Source excerpt
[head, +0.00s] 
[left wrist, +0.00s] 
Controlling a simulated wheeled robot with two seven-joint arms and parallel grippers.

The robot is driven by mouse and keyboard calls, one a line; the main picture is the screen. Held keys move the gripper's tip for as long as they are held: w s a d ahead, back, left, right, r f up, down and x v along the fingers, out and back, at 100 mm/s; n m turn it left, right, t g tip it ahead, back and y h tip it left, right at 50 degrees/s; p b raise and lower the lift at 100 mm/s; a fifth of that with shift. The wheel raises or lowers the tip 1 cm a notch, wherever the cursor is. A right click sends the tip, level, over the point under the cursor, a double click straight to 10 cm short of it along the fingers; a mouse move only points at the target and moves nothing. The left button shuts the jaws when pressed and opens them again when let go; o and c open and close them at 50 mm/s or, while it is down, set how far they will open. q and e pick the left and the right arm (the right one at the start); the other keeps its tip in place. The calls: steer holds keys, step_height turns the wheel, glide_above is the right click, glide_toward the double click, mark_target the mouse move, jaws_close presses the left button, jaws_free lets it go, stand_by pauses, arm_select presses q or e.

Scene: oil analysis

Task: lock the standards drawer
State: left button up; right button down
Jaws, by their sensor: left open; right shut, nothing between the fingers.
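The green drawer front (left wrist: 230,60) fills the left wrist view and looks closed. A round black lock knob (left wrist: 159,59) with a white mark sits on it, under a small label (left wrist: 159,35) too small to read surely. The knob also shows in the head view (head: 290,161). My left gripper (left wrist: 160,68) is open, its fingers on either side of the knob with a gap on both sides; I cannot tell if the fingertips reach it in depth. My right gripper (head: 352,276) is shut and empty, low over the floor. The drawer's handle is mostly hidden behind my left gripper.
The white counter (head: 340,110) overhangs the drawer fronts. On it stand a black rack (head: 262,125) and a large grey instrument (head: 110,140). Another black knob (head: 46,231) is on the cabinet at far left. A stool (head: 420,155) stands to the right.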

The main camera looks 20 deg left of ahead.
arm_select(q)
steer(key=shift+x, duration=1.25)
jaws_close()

What you are asked to do
Please give an exact restatement of only the lines from the beginning of the material above to the line with "Controlling a simulated", inclusive.

Task output
[head, +0.00s] 
[left wrist, +0.00s] 
Controlling a simulated wheeled robot with two seven-joint arms and parallel grippers.

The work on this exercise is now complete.